What you should do
Keep to the lines between the one holding "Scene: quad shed" and the one holding "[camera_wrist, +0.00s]", inclusive, and write them out exactly.

● ● ● ● ●

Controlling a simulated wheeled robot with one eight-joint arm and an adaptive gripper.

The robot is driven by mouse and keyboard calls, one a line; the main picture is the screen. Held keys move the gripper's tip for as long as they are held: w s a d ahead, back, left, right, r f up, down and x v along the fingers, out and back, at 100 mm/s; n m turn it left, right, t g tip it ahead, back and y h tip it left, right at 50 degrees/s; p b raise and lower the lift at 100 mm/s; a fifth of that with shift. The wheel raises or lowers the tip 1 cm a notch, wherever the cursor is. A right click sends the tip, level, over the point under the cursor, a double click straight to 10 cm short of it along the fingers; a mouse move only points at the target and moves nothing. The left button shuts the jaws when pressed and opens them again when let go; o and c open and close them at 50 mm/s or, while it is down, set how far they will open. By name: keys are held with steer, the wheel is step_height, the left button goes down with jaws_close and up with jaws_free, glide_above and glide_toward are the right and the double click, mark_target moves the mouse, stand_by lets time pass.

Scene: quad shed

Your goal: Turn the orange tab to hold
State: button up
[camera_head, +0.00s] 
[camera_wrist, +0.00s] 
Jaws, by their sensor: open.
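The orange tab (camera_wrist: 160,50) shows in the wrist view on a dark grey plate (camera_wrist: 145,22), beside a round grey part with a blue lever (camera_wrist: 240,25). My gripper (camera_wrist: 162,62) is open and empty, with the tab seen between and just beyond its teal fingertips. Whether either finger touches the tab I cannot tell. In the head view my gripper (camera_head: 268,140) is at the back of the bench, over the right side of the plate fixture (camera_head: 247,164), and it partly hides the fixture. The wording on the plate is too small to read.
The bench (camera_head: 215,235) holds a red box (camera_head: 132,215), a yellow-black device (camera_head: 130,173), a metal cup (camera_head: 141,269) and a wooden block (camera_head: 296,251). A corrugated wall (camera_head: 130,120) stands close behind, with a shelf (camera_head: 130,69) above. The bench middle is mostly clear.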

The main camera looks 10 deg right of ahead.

● ● ● ● ●

Expected answer
Scene: quad shed

Your goal: Turn the orange tab to hold
State: button up
[camera_head, +0.00s] 
[camera_wrist, +0.00s] 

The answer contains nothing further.